**EXERCISE AIM:**
Skip the pictures, please, and write out exactly the lines from the opening of the data through the line containing "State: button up".

BEGIN AVAILABLE RECORDS

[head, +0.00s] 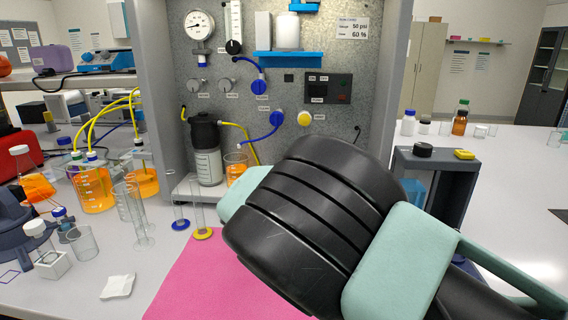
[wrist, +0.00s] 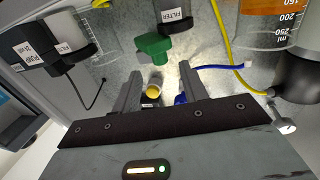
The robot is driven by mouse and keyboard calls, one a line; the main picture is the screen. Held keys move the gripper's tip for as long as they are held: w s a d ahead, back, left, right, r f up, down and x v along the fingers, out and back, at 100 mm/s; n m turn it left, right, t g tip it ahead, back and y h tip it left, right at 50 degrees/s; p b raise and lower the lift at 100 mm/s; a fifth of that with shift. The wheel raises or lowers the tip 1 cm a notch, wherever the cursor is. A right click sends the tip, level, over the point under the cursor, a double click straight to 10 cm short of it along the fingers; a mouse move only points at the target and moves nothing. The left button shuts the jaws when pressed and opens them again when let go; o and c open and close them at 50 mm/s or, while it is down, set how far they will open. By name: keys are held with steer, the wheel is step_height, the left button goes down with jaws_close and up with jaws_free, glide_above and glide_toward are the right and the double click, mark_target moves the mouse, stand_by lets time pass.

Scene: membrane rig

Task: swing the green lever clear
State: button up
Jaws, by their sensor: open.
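The green lever (wrist: 153,46) shows in the wrist view, just beyond my fingertips and close to a dark fitting labelled FILTER (wrist: 176,14). My gripper (wrist: 161,72) is open, with its two dark fingers apart and nothing held between them. The lever appears ahead of the gap between the fingers; I see no contact. In the head view my arm covers the lever and my gripper, so neither can be made out there.
The metal rig panel (head: 345,60) carries a gauge (head: 199,25), a yellow knob (head: 305,118), blue valves and tubes. Near the fingers in the wrist view are a yellow knob (wrist: 153,92), a blue tube (wrist: 222,67) and a yellow tube (wrist: 224,45). Glassware crowds the bench left.

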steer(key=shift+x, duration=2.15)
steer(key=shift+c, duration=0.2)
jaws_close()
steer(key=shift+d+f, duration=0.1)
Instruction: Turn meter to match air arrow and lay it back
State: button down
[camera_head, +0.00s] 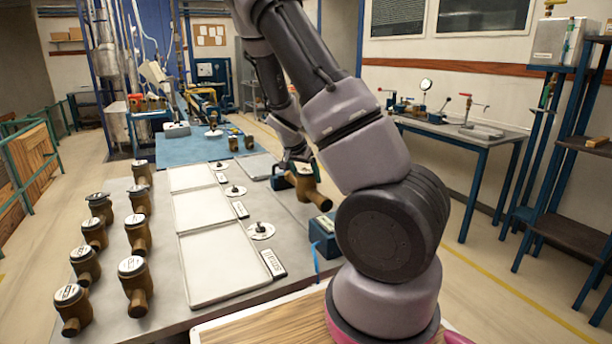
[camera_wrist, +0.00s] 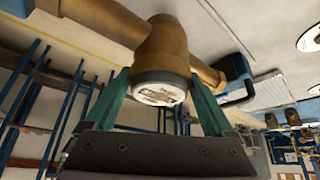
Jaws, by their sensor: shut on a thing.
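My gripper (camera_head: 297,168) is shut on a brass-brown meter (camera_head: 309,188) and holds it above the right part of the grey table (camera_head: 222,318). In the wrist view my gripper (camera_wrist: 160,88) has its teal fingers on either side of the meter (camera_wrist: 165,50). The meter's white dial face (camera_wrist: 160,88) points toward the wrist camera, and its pipe ends stick out to both sides. Any arrow on the meter is too small to make out. Several similar meters, such as this one (camera_head: 137,285), stand at the table's left with dials up.
White trays (camera_head: 210,262) lie along the table's middle, with round white discs (camera_head: 261,231) bearing small dark pieces beside them. Small labels, one being dark and white (camera_head: 272,263), lie nearby. A blue box (camera_head: 325,236) stands at the right edge. Two more meters (camera_head: 234,143) stand farther back.

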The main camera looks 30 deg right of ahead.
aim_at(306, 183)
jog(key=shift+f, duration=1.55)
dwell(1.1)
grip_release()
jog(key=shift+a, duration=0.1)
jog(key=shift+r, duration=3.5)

END AVAILABLE RECORDS

**RESULT FOR THIS EXERCISE:**
[head, +0.00s] 
[wrist, +0.00s] 
The robot is driven by mouse and keyboard calls, one a line; the main picture is the screen. Held keys move the gripper's tip for as long as they are held: w s a d ahead, back, left, right, r f up, down and x v along the fingers, out and back, at 100 mm/s; n m turn it left, right, t g tip it ahead, back and y h tip it left, right at 50 degrees/s; p b raise and lower the lift at 100 mm/s; a fifth of that with shift. The wheel raises or lowers the tip 1 cm a notch, wherever the cursor is. A right click sends the tip, level, over the point under the cursor, a double click straight to 10 cm short of it along the fingers; a mouse move only points at the target and moves nothing. The left button shuts the jaws when pressed and opens them again when let go; o and c open and close them at 50 mm/s or, while it is down, set how far they will open. By name: keys are held with steer, the wheel is step_height, the left button goes down with jaws_close and up with jaws_free, glide_above and glide_toward are the right and the double click, mark_target moves the mouse, stand_by lets time pass.

Scene: membrane rig

Task: swing the green lever clear
State: button up

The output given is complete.